Le séisme s’est produit à environ 26 kilomètres de profondeur dans les montagnes du Haut Atlas, selon l’U.S. Geological Survey. La solution du mécanisme focal de l’USGS suggère que l’événement s’est produit soit le long d’une faille oblique inverse à faible pendage orientée vers le sud-est, soit le long d’une faille oblique inverse à fort pendage orientée vers l’est. Une faille oblique inverse implique que lorsqu’un côté de la faille se déplace vers le haut par rapport à l’autre, les deux côtés se déplacent également latéralement.

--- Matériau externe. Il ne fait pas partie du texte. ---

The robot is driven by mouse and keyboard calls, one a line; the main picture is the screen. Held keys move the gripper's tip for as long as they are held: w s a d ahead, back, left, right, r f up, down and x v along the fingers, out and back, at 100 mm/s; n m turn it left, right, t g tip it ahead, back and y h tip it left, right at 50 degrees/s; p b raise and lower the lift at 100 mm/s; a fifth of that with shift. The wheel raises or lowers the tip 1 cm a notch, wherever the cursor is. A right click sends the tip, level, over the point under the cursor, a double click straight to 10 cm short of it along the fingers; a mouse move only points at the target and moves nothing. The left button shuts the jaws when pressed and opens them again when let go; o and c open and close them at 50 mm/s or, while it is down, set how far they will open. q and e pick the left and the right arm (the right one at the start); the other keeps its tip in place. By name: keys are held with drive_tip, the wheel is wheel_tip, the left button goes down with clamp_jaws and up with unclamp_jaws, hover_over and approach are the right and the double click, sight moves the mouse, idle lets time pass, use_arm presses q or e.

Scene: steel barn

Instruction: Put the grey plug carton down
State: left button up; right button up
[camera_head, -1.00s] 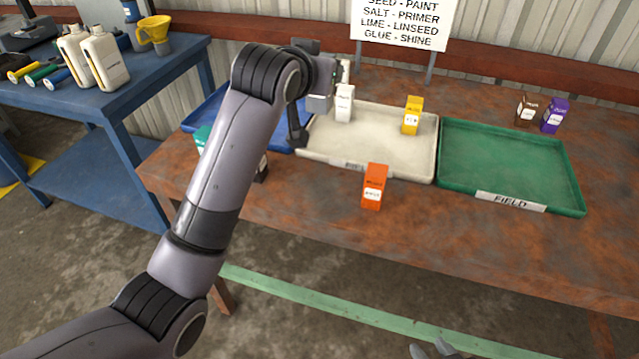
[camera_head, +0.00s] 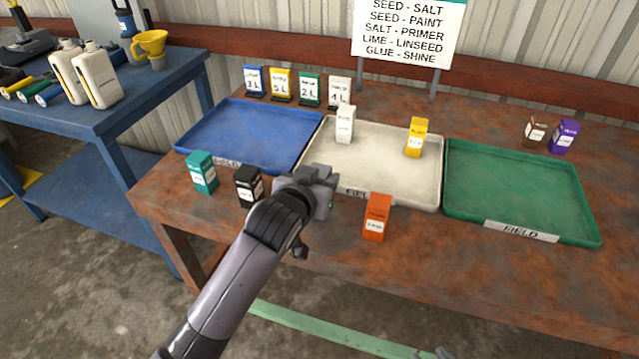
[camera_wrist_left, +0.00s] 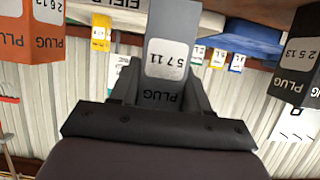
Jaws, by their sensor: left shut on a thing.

Le système d’évaluation rapide de l’impact PAGER de l’USGS prévoit un grand nombre de victimes et des dégâts considérables, ce qui est confirmé par les informations faisant état de villages rasés près de l’épicentre et de bâtiments en ruine, notamment dans les quartiers les plus anciens de Marrakech, dont la fondation remonte au XIe siècle. De nombreux bâtiments de la région sont construits en maçonnerie non renforcée. Ces bâtiments en pisé et en brique et mortier – en particulier les structures vieilles de plusieurs siècles dans les villes anciennes comme Marrakech – ne sont pas conçus pour résister aux secousses.
Tectonique
Les tremblements de terre dans cette région sont des événements intraplaques, ce qui signifie qu’ils se produisent loin de la frontière entre les plaques. L’épicentre du tremblement de terre de vendredi se trouvait à environ 500 kilomètres de la limite entre la plaque eurasienne, au nord, et la plaque africaine, et plus particulièrement la plaque nubienne, au sud.

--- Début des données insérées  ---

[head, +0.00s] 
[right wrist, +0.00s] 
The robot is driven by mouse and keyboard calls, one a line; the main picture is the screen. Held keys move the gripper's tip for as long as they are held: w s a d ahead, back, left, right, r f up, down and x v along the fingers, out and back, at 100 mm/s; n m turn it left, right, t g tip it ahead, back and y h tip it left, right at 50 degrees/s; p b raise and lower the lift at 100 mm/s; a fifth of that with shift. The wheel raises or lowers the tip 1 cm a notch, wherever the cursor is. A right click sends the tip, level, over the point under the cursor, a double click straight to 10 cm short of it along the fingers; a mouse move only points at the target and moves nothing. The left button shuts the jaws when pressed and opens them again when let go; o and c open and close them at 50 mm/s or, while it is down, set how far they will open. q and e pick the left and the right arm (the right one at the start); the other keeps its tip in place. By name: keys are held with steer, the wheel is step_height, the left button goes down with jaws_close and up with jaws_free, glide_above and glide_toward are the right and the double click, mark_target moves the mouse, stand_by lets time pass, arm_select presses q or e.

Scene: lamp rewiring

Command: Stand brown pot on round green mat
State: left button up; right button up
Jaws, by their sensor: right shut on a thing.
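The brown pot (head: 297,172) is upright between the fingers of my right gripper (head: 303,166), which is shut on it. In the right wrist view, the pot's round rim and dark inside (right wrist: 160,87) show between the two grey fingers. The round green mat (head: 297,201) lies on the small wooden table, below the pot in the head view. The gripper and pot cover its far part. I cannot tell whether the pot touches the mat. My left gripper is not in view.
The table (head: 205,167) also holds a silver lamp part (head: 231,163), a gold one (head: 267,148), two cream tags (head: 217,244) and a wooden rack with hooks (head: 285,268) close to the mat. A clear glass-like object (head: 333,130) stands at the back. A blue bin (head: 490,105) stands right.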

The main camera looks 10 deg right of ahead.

Les effets de la convergence des plaques eurasienne et nubienne dans la région située entre la péninsule ibérique et l’Afrique la plus occidentale, connue sous le nom de région ibéro-moghrébine, ne se limitent pas strictement à la zone de transformation des Açores et de Gibraltar et à la côte nord du Maroc (De Mets et al., 2010). Cette convergence se propage également vers le sud, affectant la Meseta marocaine (Figure 1) qui est constituée de roches paléozoïques. Cette zone d’influence atteint la ceinture de l’Atlas, comme l’ont montré Chalouan et al. (2023) en utilisant des données GPS continues. Cela implique un raccourcissement peu profond dans la Cordillère de l’Atlas, y compris dans les montagnes du Haut Atlas, où s’est produit le choc de magnitude 6,8 du 8 septembre 2023. Les données GPS suggèrent un taux de raccourcissement d’environ 1 millimètre par an dans le Haut Atlas.

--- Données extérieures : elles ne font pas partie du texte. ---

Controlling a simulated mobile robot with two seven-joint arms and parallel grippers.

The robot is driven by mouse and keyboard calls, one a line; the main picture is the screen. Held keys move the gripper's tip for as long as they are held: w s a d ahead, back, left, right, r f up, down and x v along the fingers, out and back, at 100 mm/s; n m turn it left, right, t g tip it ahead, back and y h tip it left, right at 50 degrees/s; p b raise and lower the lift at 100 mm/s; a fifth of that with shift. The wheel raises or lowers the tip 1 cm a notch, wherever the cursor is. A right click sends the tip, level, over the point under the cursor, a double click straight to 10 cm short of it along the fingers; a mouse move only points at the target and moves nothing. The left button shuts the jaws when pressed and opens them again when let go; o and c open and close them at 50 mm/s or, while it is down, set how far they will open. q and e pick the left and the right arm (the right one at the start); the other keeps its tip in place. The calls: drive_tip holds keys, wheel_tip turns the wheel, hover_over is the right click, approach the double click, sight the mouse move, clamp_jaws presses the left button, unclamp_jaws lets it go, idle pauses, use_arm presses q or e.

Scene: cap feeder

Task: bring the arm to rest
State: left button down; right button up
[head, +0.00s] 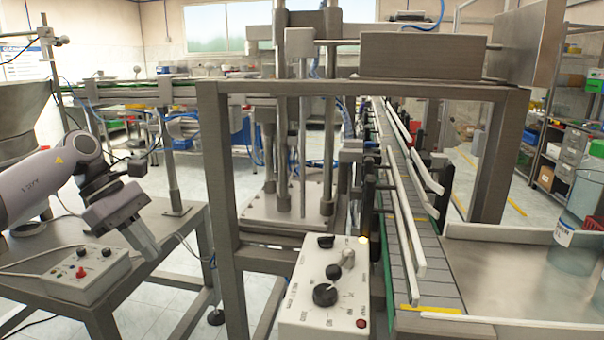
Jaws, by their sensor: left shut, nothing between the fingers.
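My left arm comes in from the left edge of the head view. Its gripper (148,250) points down and to the right, with its fingers together and nothing between them. It hangs beside the small white control box with a red knob (82,272) on the left table, to the right of that box. My right arm and gripper are not in the picture.
A steel machine frame (221,200) stands right of my gripper. A white control box with black knobs (325,290) is at its front. A conveyor (425,240) runs back on the right, beside a metal tray table (520,270) with a clear bottle (578,225). A metal bowl (22,120) is far left.

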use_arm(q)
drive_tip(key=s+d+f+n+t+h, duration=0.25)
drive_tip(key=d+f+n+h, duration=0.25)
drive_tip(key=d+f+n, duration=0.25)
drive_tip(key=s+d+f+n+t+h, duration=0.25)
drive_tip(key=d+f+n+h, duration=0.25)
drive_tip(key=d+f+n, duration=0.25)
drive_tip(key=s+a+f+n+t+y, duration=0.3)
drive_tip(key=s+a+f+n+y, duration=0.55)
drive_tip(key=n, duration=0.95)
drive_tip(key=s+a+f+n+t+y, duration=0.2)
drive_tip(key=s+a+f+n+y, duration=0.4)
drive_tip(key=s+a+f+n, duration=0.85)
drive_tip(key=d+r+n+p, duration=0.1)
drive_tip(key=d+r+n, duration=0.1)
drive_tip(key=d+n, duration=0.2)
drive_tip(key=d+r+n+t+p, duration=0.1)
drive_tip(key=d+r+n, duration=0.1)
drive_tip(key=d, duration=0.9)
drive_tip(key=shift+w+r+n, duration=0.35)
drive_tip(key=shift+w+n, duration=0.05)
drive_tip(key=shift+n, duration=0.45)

Les principales failles de délimitation de la chaîne cartographiées dans le Haut Atlas occidental sont orientées NE-SW, comme les failles inverses d’El Kléa et de Biougra (Mridekh, 2002). Le raccourcissement observé implique un mouvement inverse et de glissement, cohérent avec la solution du mécanisme focal calculée par l’USGS pour le choc du 8 septembre. Diverses études indiquent que ces failles se déplacent depuis environ 6 millions d’années et sont associées à la formation de plis dans l’avant-pays des montagnes de l’Atlas (Aït Brahim et al., 2002).
De plus, comme le soulignent plusieurs chercheurs, les montagnes de l’Atlas présentent un amincissement inhabituel de la lithosphère, la couche la plus superficielle et la plus rigide de la Terre, combiné à un fort soulèvement anormal du manteau (Chalouan et al., 2023). Ce soulèvement peut être associé au volcanisme néogène dans le Moyen Atlas et au volcanisme permien dans le Haut Atlas occidental (Chalouan et al., 2023 ; Loudaoued et al., 2023).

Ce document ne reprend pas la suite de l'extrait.